■ TASK STATEMENT:
Determine the number of lines in these entries that hold the word "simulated". Give the number and nothing more.

(Robot episode records)
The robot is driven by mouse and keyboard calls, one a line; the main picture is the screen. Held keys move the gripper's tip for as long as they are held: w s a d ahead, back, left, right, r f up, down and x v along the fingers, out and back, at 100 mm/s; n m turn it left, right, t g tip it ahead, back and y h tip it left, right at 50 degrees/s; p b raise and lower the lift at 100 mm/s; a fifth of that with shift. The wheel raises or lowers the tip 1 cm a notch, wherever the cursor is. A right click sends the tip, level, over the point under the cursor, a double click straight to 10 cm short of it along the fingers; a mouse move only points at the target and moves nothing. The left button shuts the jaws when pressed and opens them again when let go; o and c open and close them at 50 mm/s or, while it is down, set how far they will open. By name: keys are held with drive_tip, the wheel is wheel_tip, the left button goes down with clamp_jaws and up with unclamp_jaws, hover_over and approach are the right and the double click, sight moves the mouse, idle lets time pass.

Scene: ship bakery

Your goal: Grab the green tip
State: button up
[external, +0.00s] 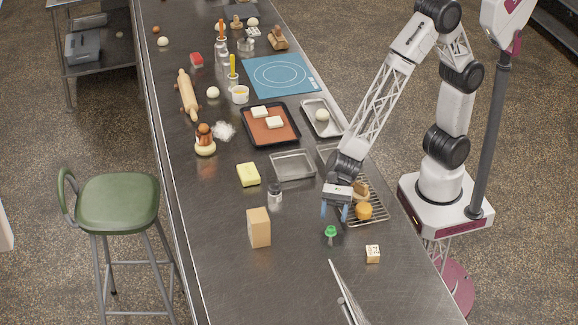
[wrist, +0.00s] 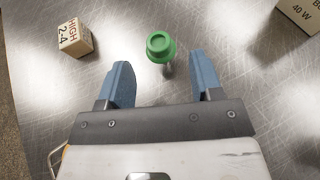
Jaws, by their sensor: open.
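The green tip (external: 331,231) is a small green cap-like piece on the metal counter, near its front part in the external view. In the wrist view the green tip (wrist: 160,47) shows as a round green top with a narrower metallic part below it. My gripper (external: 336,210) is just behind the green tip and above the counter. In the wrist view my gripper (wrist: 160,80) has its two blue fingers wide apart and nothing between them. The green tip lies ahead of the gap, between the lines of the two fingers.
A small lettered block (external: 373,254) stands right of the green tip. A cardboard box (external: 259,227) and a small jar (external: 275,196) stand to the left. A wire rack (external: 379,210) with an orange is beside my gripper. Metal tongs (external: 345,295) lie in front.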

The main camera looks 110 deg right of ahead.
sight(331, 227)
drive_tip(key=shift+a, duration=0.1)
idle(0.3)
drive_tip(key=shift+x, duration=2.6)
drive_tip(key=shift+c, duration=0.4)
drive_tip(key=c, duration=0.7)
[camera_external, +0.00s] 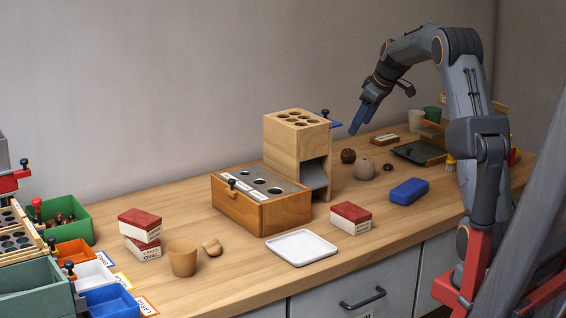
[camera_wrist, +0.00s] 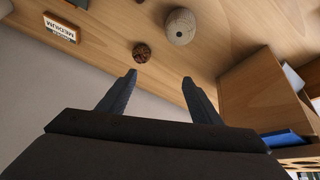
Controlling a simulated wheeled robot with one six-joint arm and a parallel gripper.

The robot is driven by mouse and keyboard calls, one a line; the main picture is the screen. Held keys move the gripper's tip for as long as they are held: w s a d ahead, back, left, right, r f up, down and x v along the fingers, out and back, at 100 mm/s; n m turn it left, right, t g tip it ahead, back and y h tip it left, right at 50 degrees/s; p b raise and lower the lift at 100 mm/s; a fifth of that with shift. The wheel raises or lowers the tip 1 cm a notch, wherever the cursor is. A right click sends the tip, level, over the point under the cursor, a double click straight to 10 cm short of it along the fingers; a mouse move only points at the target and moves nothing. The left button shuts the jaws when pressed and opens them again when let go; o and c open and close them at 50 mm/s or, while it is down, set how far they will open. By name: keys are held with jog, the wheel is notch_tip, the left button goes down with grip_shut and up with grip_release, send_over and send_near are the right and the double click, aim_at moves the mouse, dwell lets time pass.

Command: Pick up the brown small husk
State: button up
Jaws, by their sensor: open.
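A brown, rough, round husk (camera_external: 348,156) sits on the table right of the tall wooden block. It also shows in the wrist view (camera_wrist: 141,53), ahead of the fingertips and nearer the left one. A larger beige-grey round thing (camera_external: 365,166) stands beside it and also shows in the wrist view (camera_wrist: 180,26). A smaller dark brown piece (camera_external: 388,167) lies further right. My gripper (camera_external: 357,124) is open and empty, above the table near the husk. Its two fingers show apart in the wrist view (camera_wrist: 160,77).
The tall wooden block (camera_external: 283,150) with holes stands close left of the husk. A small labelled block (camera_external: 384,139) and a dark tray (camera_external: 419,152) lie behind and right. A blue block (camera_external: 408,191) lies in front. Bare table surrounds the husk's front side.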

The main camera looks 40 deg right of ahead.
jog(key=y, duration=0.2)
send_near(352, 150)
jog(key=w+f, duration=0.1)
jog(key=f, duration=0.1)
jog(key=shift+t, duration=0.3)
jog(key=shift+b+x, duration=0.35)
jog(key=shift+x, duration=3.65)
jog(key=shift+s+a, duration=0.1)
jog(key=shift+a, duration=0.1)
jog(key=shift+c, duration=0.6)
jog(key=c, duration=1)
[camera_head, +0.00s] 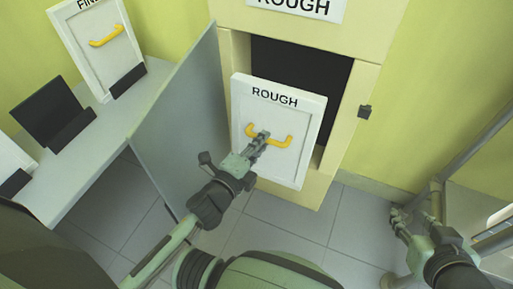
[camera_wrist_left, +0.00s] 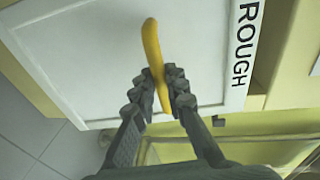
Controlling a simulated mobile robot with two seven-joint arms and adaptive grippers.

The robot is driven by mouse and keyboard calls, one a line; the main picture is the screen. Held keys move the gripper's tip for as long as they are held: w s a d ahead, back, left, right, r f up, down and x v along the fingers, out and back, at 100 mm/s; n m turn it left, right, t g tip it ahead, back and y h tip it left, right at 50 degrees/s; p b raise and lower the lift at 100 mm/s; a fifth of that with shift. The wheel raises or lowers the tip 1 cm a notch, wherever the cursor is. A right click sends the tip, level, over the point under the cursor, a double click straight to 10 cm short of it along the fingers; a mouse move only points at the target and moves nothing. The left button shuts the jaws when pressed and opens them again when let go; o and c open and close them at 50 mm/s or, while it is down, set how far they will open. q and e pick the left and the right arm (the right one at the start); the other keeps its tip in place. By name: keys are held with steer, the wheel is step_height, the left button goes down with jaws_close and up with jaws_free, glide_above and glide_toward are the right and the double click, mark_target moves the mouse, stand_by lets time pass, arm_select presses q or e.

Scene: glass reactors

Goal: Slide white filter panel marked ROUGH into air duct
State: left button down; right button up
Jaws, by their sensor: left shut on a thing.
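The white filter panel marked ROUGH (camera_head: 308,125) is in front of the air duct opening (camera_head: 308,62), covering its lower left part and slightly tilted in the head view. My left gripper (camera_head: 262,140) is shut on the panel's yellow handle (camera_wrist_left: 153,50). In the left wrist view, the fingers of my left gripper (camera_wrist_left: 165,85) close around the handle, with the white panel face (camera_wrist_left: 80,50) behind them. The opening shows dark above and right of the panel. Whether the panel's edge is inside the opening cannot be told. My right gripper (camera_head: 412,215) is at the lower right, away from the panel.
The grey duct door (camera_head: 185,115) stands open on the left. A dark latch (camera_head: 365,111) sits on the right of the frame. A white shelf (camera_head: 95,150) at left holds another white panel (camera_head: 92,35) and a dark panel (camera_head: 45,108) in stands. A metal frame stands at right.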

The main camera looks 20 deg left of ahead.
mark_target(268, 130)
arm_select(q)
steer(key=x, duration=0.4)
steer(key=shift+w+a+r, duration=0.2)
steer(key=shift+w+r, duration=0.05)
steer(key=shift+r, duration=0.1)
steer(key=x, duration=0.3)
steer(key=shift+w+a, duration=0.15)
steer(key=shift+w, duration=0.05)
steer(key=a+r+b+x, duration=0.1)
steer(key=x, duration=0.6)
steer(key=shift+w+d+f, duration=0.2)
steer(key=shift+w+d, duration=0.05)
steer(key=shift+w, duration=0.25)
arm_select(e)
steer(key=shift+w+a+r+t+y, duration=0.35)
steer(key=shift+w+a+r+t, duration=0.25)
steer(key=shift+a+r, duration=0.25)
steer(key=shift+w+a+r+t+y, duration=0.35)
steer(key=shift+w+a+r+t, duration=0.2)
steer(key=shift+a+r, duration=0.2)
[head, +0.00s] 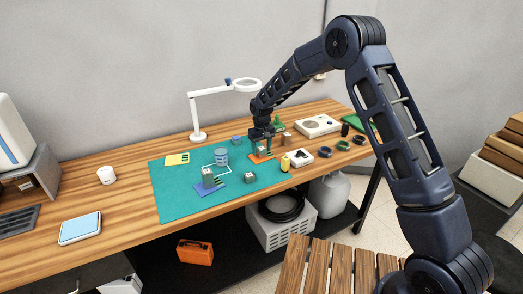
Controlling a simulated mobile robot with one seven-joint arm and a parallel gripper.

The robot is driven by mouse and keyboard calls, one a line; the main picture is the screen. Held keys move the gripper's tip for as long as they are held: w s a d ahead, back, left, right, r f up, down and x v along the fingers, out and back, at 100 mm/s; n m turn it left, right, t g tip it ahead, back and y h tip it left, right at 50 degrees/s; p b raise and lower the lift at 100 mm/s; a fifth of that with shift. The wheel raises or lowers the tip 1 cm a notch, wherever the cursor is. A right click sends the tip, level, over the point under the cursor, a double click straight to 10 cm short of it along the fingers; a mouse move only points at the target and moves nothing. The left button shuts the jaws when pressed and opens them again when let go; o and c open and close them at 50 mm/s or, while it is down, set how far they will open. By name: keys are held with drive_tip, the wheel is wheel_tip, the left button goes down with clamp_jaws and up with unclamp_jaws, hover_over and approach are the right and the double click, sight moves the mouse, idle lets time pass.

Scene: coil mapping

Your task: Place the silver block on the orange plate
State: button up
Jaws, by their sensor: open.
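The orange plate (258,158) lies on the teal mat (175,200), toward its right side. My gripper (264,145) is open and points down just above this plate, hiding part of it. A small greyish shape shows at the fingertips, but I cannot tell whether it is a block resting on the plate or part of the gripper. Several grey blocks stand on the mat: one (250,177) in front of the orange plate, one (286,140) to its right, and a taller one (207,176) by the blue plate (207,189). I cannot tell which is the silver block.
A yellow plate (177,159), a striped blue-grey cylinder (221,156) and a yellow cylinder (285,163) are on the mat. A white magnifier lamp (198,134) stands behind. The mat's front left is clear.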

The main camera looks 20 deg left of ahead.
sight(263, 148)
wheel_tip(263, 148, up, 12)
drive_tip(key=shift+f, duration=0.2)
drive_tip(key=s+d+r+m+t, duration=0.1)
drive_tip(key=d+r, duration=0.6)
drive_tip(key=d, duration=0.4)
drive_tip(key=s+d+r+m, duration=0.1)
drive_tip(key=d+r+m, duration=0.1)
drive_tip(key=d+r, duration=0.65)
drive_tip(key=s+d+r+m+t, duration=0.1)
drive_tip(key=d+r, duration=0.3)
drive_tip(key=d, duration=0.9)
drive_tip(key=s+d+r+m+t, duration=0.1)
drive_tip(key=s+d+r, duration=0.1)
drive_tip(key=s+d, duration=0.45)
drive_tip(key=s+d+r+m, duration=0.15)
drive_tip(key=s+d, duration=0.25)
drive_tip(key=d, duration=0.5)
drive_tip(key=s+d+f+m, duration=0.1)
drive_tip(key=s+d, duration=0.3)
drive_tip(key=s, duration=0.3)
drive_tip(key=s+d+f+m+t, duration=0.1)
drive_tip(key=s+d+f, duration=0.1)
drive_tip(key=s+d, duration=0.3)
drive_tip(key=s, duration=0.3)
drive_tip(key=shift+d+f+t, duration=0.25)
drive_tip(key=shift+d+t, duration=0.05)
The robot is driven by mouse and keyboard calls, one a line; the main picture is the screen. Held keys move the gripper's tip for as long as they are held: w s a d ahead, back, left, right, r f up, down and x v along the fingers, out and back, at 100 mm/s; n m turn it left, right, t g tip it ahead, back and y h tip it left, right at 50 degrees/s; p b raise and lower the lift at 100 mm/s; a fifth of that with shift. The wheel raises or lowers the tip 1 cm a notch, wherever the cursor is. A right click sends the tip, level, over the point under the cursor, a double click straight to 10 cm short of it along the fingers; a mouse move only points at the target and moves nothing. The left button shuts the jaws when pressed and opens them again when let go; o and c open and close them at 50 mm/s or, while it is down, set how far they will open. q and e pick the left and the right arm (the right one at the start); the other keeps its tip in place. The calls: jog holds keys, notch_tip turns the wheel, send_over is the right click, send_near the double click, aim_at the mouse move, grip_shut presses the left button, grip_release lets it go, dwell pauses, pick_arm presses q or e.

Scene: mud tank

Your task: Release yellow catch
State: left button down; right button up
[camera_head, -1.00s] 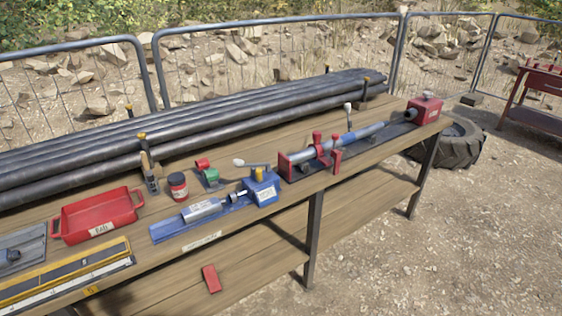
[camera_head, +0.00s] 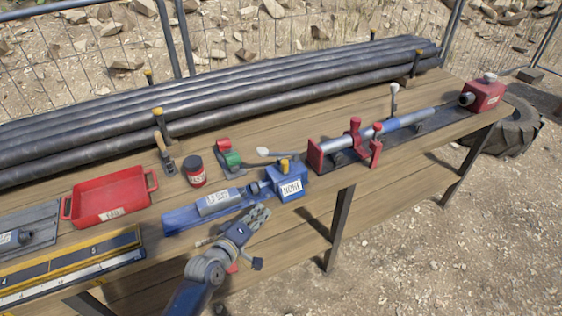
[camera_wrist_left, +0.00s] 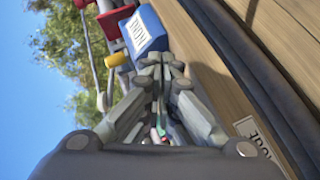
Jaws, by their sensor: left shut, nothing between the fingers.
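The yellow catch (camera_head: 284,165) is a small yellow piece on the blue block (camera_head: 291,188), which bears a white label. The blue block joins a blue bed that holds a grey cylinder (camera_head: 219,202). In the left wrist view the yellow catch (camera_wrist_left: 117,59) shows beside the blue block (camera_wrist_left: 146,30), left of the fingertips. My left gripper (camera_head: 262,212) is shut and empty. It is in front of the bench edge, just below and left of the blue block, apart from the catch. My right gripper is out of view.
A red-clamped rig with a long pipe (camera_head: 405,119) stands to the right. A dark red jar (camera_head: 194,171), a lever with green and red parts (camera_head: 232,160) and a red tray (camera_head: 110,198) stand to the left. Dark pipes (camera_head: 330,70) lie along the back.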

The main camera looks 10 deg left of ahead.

■ SOLUTION TO THIS EXERCISE:
3